Would you output the whole listing below, exactly as it reads?

----

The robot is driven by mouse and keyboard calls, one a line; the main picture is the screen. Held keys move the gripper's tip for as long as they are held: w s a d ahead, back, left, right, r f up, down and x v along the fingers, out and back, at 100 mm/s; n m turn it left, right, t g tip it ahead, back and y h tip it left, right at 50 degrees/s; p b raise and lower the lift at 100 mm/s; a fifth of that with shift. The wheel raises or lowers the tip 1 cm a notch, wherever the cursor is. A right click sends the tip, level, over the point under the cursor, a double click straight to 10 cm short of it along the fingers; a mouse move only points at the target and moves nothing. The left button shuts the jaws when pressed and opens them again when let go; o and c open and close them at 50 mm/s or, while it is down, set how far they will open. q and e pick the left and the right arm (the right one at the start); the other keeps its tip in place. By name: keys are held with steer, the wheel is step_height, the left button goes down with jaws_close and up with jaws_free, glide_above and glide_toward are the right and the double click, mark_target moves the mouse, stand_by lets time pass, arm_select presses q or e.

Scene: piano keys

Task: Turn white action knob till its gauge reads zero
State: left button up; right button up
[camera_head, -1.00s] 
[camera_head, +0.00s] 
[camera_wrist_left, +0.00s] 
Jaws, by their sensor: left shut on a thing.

----

**Written response**
The robot is driven by mouse and keyboard calls, one a line; the main picture is the screen. Held keys move the gripper's tip for as long as they are held: w s a d ahead, back, left, right, r f up, down and x v along the fingers, out and back, at 100 mm/s; n m turn it left, right, t g tip it ahead, back and y h tip it left, right at 50 degrees/s; p b raise and lower the lift at 100 mm/s; a fifth of that with shift. The wheel raises or lowers the tip 1 cm a notch, wherever the cursor is. A right click sends the tip, level, over the point under the cursor, a double click straight to 10 cm short of it along the fingers; a mouse move only points at the target and moves nothing. The left button shuts the jaws when pressed and opens them again when let go; o and c open and close them at 50 mm/s or, while it is down, set how far they will open. q and e pick the left and the right arm (the right one at the start); the other keeps its tip in place. By name: keys are held with steer, the wheel is step_height, the left button goes down with jaws_close and up with jaws_free, glide_above and glide_toward are the right and the double click, mark_target moves the mouse, stand_by lets time pass, arm_select presses q or e.

Scene: piano keys

Task: Turn white action knob till its gauge reads zero
State: left button up; right button up
[camera_head, -1.00s] 
[camera_head, +0.00s] 
[camera_wrist_left, +0.00s] 
Jaws, by their sensor: left shut on a thing.

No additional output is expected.